BEIJING, Jan. 19 -- The discovery of 5 billion tonnes of new iron ore reserves in 2009 could give China an edge during this year's benchmark price talks with foreign suppliers, China's Ministry of Land and Resources said.

However analysts dismissed claims that the discoveries will strengthen China's steel mills during annual iron ore negotiations, saying they will have no bearing on the outcome, seen as an increase of as much as 40 percent from 2009 levels.

A report on the ministry's website (www.mlr.gov.cn), citing an unnamed official, said the discoveries would help China "seize the initiative" as the negotiations approach.

The ministry said Chinese prospecting teams also discovered a almost 20 million tonnes of copper reserves, 255 tonnes of gold and 150 billion tonnes of coal over the year.

Zhang Hongtao, the ministry's chief engineer in charge of the China Geological Survey, said the discoveries would "definitely have a positive impact on the negotiations", according to a separate notice posted on the ministry's website on Monday.

Zhang claimed that 1 billion tonnes of proven ore reserves discovered in Jidong in northern China's Hebei province were close to the surface and easier to mine.

But analysts took a more realistic view of the impact on the course of benchmark price negotiations in 2010.

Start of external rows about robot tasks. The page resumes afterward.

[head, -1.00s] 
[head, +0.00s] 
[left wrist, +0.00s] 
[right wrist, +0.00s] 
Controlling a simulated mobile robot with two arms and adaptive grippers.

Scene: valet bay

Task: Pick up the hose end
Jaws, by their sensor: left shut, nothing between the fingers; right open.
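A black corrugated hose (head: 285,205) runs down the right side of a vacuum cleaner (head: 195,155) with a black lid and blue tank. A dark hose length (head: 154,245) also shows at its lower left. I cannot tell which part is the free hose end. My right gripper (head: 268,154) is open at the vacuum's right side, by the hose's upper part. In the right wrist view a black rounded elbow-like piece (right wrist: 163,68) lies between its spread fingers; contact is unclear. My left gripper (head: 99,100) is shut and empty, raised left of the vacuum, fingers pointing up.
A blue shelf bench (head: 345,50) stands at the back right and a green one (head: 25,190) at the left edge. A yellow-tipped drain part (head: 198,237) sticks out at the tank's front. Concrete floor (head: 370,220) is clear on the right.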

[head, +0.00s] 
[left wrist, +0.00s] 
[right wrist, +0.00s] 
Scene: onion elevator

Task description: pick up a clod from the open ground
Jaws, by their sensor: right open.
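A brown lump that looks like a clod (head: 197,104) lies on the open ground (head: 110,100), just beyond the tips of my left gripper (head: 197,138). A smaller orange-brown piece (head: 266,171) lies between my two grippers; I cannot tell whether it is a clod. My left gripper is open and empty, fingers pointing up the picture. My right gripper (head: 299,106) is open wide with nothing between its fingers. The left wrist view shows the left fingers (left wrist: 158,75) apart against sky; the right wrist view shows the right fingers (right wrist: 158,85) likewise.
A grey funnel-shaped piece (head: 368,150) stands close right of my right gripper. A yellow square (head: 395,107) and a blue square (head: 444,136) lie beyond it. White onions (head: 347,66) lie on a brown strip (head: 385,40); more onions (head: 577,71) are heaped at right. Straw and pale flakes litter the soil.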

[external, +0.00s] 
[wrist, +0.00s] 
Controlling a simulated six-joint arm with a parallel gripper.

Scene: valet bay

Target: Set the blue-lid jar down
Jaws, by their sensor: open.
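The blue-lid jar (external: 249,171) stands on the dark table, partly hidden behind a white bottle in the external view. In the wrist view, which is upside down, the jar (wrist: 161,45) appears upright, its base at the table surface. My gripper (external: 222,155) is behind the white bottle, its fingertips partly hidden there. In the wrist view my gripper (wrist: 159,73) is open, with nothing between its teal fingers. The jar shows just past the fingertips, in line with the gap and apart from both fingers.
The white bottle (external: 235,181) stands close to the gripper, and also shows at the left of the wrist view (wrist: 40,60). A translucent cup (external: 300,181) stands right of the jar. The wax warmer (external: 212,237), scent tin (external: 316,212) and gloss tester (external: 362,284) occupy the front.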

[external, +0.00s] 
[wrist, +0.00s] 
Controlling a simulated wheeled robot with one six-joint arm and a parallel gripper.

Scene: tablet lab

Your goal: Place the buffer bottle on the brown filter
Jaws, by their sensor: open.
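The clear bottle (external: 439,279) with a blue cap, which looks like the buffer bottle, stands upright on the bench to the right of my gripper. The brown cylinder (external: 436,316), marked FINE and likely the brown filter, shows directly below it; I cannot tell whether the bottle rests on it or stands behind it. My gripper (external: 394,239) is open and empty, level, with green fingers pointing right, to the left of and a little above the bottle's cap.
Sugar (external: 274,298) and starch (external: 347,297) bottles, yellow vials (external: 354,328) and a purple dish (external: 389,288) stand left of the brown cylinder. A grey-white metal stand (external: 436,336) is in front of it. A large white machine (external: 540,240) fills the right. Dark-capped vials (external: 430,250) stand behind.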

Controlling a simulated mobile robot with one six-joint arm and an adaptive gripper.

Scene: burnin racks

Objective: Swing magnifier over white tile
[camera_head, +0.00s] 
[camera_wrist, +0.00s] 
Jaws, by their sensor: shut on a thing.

"The new discoveries don't even come into the equation at all in terms of giving them a stronger position from which to negotiate," said Paul Bartholomew, Australia manager with Steel Business Briefing.

Much of China's ore is too deep and very expensive to mine, and many of the new discoveries are unlikely to have any immediate impact on the country's total supplies.

A deposit in northeast China's Liaoning, discovered last June with total reserves of 3 billion tonnes, is believed to be at least a kilometre deep and none of China's big steel firms has shown much interest in developing it so far.

Even if the new mines prove feasible, they still require as much as ten years of development before they begin delivering iron ore to local mills.

And it remains unlikely the big mills will buy Chinese ore, with leading producer Baosteel (600019.SS: Quote) -- 100 percent dependent on foreign suppliers -- repeatedly stating it has no interest in tapping expensive and lower-quality domestic reserves.

"China's mines are generally too deep and uneconomical, there are few open-cast mines and exploration is expensive," said Ma Zhongpu, senior analyst with the Umetal consultancy in Beijing.

China, the world's biggest steelmaker -- and at the mercy of dominant foreign miners Rio Tinto (RIO.AX: Quote), BHP Billiton (BHP.AX: Quote) of Australia and Vale (VALE5.SA: Quote) of Brazil -- has been striving to boost its self-sufficiency in iron ore through the development of domestic mines and the acquisition of overseas deposits, but total imports still surged to a record 627.8 million tonnes in 2009, 41.6 percent higher than the previous year.

MEDIA SPIN

Late last month, a little-known two-month old private outfit called Shunde Rixin had a short spell in the limelight after claiming it had bought a controlling stake in a cluster of large iron ore mines in Chile.

Company president Li Zihao said that 3 billion tonnes of iron ore were now at China's disposal, giving the country's steel mills another option in their efforts to diversify supply sources and ease their dependence on the big three foreign miners.

Little has been heard from Li or his project since, but the burst of excitement was part of a larger pattern, as miners, mills and the domestic media talk up the country's reserve estimates in order to persuade the big three -- in control of as much as 80 percent of the global iron ore market -- that China has plausible alternative suppliers.

China's third biggest steel producer, Wuhan Iron and Steel (600005.SS: Quote), also got in on the act last month, announcing it would become self-sufficient in iron ore within three to five years after a number of acquisitions in Australia, Brazil, Chile and Venezuela.

Analysts suggested most of the media spin behind China's new finds at home and abroad is not so much an attempt to scare the big miners and more a case of wishful thinking, and they are unlikely to give China's steel sector the additional clout it needs to influence global prices.

"I don't think the major iron ore producers will be losing any sleep at all," said Bartholomew.